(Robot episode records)

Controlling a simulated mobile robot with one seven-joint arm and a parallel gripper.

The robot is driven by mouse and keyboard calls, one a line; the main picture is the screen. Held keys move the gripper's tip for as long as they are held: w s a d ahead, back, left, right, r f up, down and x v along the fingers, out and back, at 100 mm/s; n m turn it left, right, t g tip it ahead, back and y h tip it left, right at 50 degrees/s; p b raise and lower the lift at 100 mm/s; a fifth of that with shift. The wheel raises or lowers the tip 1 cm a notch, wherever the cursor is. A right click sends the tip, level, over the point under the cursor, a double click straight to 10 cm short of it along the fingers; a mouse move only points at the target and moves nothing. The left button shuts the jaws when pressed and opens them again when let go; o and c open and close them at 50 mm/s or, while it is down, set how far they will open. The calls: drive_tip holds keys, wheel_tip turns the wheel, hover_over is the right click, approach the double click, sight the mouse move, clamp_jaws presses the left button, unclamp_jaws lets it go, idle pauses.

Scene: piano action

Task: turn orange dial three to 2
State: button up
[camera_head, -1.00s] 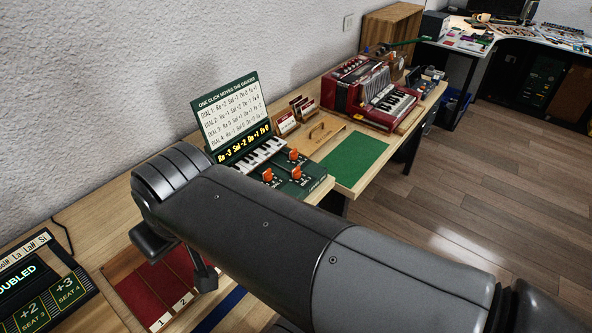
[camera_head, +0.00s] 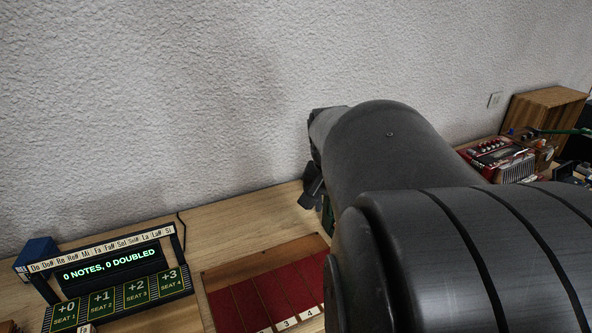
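The orange dials and their panel are hidden behind my arm. My arm fills the middle and right of the view, reaching toward the wall. A dark part at its far end, which looks like my gripper (camera_head: 311,192), is partly visible above the table behind the red tray. Its fingertips are not clear, so I cannot tell whether it is open or touching anything.
A red slotted tray (camera_head: 248,297) with numbered slots lies in front. At left stands a seat panel (camera_head: 117,284) reading "0 NOTES, 0 DOUBLED", with a blue box (camera_head: 38,254) behind. A red accordion (camera_head: 497,158) sits at far right.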

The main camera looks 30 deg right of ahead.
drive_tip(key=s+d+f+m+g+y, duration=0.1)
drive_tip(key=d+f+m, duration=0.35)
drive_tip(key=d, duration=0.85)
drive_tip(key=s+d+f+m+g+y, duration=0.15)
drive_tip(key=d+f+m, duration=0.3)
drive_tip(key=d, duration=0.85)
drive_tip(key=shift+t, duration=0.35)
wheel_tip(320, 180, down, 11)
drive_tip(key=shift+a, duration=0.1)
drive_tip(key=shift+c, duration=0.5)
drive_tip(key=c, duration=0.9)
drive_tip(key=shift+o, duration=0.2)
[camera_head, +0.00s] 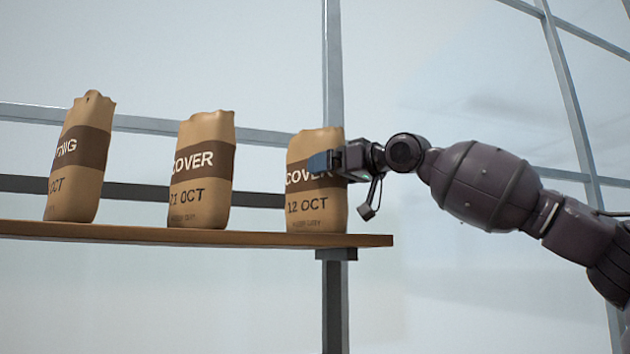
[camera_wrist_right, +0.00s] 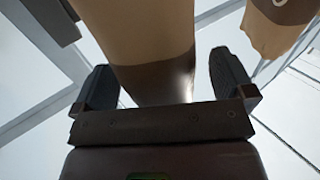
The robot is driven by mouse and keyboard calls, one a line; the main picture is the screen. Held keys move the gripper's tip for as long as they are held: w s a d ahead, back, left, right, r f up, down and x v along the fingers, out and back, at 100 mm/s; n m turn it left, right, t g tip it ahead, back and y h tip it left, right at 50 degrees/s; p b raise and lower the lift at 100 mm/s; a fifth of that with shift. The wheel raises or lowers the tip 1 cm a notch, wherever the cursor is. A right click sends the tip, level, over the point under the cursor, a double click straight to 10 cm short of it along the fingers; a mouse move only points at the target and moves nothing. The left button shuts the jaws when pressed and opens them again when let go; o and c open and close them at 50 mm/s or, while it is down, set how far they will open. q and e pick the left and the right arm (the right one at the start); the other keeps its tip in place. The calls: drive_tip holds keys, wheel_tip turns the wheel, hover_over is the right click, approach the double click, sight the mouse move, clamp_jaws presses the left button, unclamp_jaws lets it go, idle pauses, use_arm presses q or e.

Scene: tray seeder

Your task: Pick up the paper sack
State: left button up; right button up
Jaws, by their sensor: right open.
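Three brown paper sacks with dark label bands stand upright on a wooden shelf: a left sack (camera_head: 78,150), a middle sack (camera_head: 202,170) and a right sack (camera_head: 318,205), which reads COVER and 12 OCT. My right gripper (camera_head: 325,162) is at the right sack's upper half, at its label band, and covers part of the lettering. In the right wrist view the right sack (camera_wrist_right: 140,35) lies between the two spread fingers of the gripper (camera_wrist_right: 164,82). A gap shows by the right finger; contact at the left finger cannot be told. My left gripper is out of view.
The shelf (camera_head: 180,236) is a narrow board on a dark bracket (camera_head: 336,254), ending just right of the right sack. Grey window frame bars (camera_head: 334,300) stand behind. Another sack (camera_wrist_right: 272,30) shows at the wrist view's upper right. Gaps separate the sacks.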

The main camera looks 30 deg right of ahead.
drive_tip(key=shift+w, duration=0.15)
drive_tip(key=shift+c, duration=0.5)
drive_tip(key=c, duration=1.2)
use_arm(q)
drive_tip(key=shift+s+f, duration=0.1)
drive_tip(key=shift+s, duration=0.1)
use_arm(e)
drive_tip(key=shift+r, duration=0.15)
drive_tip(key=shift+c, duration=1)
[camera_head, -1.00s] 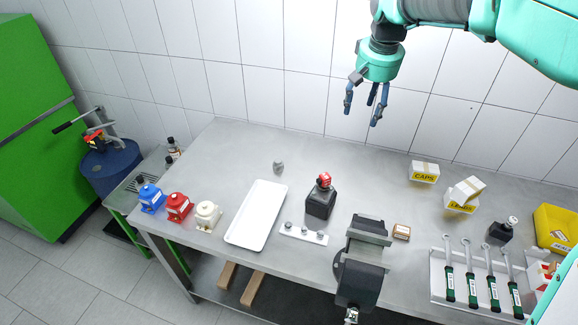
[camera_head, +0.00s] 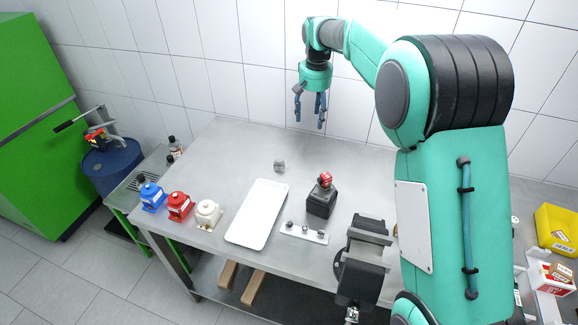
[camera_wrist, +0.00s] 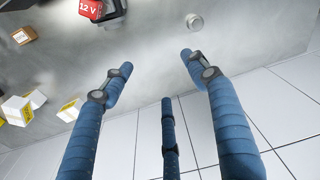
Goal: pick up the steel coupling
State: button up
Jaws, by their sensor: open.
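The steel coupling (camera_head: 279,165) is a small grey metal piece standing on the grey workbench (camera_head: 235,150), behind the white tray (camera_head: 238,236). In the wrist view the coupling (camera_wrist: 194,21) is a small round piece at the top, beyond the fingertips and a little right of centre. My gripper (camera_head: 309,122) is open and empty, with its blue fingers pointing down. It is in the air well above the bench, to the right of the coupling and toward the back wall. The gripper's fingers (camera_wrist: 155,68) are spread in the wrist view, with nothing between them.
A black block with a red top (camera_head: 322,197) stands right of the coupling. A strip with several knobs (camera_head: 304,233) and a vise (camera_head: 362,268) are nearer. Blue (camera_head: 151,197), red (camera_head: 179,206) and white (camera_head: 208,214) pumps stand at the left. The bench around the coupling is clear.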

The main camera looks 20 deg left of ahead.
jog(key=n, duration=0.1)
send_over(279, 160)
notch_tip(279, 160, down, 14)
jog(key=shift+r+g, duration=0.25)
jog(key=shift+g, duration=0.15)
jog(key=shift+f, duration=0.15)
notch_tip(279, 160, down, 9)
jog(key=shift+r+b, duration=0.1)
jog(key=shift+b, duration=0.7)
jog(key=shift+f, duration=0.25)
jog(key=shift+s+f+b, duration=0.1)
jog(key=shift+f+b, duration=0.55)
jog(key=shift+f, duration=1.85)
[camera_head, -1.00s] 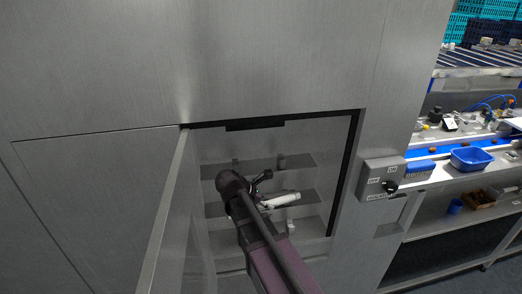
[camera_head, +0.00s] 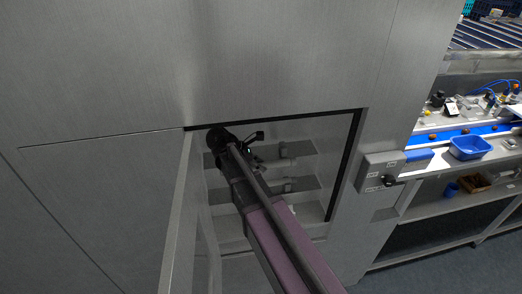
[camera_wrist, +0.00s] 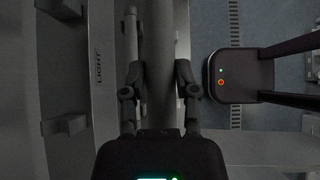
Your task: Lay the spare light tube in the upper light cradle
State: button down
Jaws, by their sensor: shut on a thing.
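My gripper (camera_head: 257,150) is inside the open cabinet, in front of the shelves. In the wrist view my gripper (camera_wrist: 159,72) is shut on the spare light tube (camera_wrist: 161,35), a long grey bar running between the fingers. In the head view I cannot make out the tube behind my arm. In the wrist view, two dark cradle brackets (camera_wrist: 63,125) stand apart at the left, beside a panel marked LIGHT (camera_wrist: 98,90). The tube is to the right of them and apart from them. In the head view a small pale bracket (camera_head: 284,150) shows on the upper shelf.
The cabinet door (camera_head: 178,220) stands open left of my arm. The opening's dark frame (camera_head: 352,150) bounds the right side. A switch box (camera_head: 380,172) is on the wall to the right. A bench with a blue bin (camera_head: 468,147) stands farther right.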

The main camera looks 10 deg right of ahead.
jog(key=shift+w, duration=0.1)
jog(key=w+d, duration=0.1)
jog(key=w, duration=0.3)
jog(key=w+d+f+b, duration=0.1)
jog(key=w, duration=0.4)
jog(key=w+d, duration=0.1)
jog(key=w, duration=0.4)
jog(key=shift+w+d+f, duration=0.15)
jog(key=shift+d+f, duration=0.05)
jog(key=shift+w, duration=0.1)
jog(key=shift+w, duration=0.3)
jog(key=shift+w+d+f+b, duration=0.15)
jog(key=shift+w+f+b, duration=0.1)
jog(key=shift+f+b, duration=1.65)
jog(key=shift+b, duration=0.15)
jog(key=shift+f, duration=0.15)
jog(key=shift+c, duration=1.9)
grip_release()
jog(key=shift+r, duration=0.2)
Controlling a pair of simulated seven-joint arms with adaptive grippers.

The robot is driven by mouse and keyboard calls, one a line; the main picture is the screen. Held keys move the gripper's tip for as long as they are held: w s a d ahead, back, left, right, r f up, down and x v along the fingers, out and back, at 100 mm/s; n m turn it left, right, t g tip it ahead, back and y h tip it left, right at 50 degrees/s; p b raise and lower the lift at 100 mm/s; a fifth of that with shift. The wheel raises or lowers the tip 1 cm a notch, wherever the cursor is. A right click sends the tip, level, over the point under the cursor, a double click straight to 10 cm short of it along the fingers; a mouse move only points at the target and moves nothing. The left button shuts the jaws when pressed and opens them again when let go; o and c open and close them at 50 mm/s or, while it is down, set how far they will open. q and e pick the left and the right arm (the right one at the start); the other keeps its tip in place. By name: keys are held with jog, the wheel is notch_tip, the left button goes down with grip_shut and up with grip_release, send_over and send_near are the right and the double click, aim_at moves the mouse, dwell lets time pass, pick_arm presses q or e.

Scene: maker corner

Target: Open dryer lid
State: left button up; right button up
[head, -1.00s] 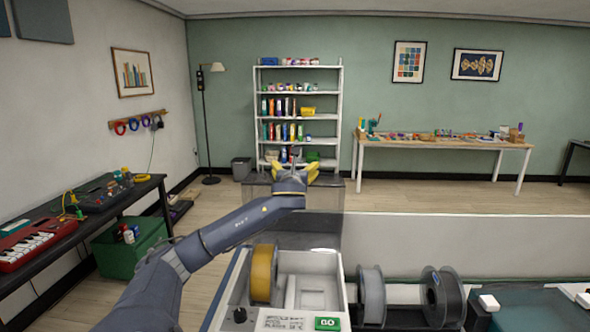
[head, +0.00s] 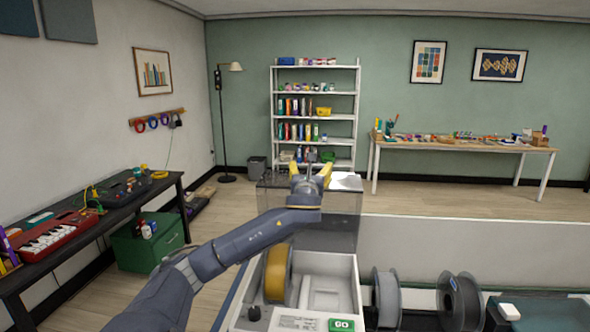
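The filament dryer (head: 262,318) is at the bottom centre of the head view, a pale box with a green GO button on its front. A yellow spool (head: 276,274) sits inside its left part, and the inside shows uncovered. The clear, smoky lid (head: 338,228) stands raised behind the box. My left arm reaches across in front of the lid. My left gripper (head: 311,170), with yellow fingers, is at the lid's upper edge. Its fingers are apart, with a small grey piece between them that I cannot identify. Whether they touch the lid is unclear. My right gripper is out of view.
Two grey spools (head: 387,298) (head: 460,300) stand right of the dryer. A low pale partition (head: 480,245) runs behind them. A black table (head: 95,225) with a red keyboard is at the left. Open floor lies beyond, before the white shelf (head: 315,90).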

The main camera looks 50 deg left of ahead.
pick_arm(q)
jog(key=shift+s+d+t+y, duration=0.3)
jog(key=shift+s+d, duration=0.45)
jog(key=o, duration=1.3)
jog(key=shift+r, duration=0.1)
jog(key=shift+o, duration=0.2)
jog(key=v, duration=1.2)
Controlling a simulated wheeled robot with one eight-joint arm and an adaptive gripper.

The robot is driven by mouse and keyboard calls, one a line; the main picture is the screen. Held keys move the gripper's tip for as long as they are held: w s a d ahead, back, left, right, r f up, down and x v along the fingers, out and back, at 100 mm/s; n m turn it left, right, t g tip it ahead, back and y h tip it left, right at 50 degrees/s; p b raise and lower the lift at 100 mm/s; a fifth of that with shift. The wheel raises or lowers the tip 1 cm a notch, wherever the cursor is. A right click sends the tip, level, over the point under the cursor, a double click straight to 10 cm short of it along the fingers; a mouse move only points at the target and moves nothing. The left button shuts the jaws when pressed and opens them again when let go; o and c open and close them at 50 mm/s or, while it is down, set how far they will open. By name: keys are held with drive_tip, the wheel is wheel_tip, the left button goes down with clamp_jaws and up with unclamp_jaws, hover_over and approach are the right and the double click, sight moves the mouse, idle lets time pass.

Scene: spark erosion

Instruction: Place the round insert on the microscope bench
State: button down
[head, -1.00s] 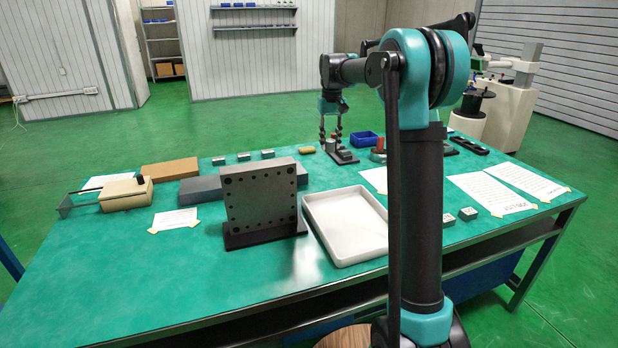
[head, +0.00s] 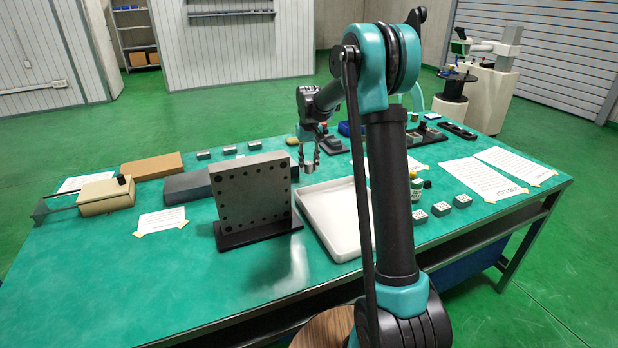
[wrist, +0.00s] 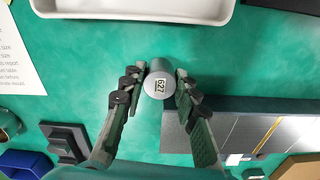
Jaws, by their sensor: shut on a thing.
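The round insert is a short grey cylinder with a pale top marked 627 (wrist: 159,86). My gripper (wrist: 161,82) is shut on it, with one finger on each side. In the head view my gripper (head: 309,165) hangs over the green table, behind the upright drilled plate and near the white tray's far left corner. The insert (head: 309,168) shows small between the fingertips there, apart from the table. A microscope-like machine (head: 487,48) stands on a pale pedestal at the far right, away from the table. I cannot tell for certain that this is the microscope bench.
The drilled plate (head: 252,196) stands on the table (head: 120,290) left of the white tray (head: 312,222). Small marked blocks (head: 441,209), bottles (head: 416,188) and papers (head: 484,178) lie to the right. Green floor (head: 560,130) is open beyond the table.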

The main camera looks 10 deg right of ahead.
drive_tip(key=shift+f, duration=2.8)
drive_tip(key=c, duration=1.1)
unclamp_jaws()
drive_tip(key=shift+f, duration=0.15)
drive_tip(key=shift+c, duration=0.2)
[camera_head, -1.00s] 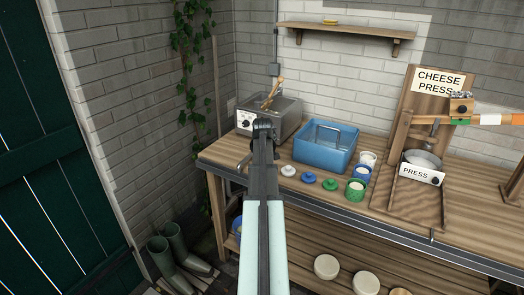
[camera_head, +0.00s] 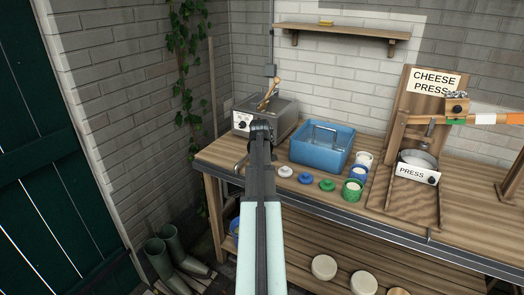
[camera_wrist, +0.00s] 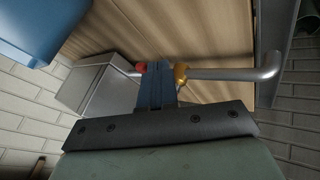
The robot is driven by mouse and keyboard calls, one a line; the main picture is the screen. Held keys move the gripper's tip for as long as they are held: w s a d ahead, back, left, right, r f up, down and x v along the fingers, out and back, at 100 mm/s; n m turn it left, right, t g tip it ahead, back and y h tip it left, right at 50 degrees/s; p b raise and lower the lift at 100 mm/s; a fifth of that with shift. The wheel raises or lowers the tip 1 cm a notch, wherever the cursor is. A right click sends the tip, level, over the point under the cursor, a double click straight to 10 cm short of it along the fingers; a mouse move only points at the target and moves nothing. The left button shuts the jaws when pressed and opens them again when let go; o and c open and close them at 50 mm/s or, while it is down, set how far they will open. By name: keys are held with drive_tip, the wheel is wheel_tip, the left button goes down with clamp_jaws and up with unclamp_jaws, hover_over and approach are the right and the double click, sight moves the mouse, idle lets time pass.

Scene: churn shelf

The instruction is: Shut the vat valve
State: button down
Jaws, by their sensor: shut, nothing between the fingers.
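The steel vat (camera_head: 248,122) with a dial stands at the bench's left end; its grey side (camera_wrist: 110,92) shows in the wrist view. From it a bent metal outlet pipe (camera_wrist: 235,75) runs right, past the bench edge. A brass valve collar (camera_wrist: 181,74) sits on the pipe, with a small red part (camera_wrist: 140,68) to its left. My gripper (camera_head: 262,128) is in front of the vat. In the wrist view its shut, empty fingers (camera_wrist: 157,85) lie between the red part and the brass, covering the valve's middle. I cannot tell whether they touch it or how the valve is turned.
A blue tub (camera_head: 322,150) stands right of the vat, with small coloured lids (camera_head: 306,178) and cups (camera_head: 353,190) in front. The cheese press (camera_head: 420,150) is farther right. Rubber boots (camera_head: 165,250) stand on the floor at left, near a green door (camera_head: 50,150).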

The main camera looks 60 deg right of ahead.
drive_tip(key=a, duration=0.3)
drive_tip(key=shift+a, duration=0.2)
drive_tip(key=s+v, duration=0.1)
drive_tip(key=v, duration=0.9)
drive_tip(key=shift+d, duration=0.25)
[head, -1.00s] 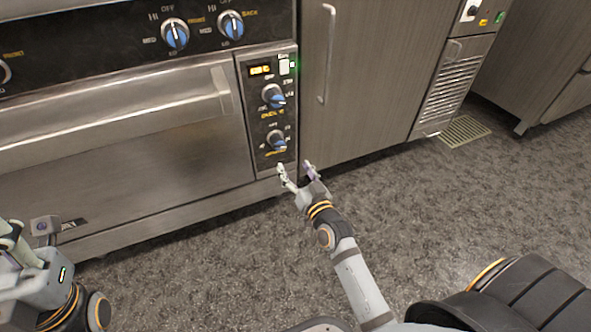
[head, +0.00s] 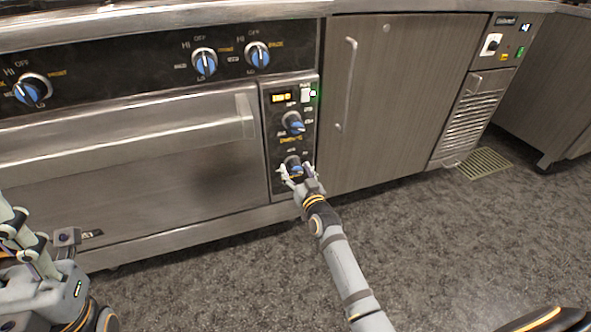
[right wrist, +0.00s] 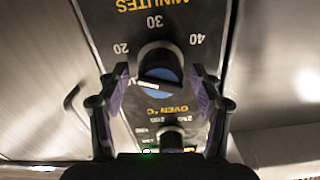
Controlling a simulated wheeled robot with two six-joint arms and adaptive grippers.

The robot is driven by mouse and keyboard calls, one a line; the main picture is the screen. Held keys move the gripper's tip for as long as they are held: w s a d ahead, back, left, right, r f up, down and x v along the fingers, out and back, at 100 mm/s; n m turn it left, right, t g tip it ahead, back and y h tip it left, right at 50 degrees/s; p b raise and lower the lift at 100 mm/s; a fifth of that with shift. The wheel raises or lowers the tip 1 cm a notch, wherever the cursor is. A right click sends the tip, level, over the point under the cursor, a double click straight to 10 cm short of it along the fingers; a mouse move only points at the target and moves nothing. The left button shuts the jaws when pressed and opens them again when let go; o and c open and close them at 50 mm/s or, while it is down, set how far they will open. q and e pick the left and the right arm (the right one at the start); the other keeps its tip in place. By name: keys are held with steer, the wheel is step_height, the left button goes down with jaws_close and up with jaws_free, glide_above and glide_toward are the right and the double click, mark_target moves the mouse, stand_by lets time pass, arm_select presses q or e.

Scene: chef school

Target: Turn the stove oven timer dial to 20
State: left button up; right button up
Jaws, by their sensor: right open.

◆ **TASK INSTRUCTIONS**: Return each line that includes "Controlling".

◆ **COMPLETED EXERCISE**:
Controlling a simulated mobile robot with one seven-joint arm and a parallel gripper.
Controlling a pair of simulated seven-joint arms with adaptive grippers.
Controlling a simulated wheeled robot with one eight-joint arm and an adaptive gripper.
Controlling a simulated wheeled robot with two six-joint arms and adaptive grippers.

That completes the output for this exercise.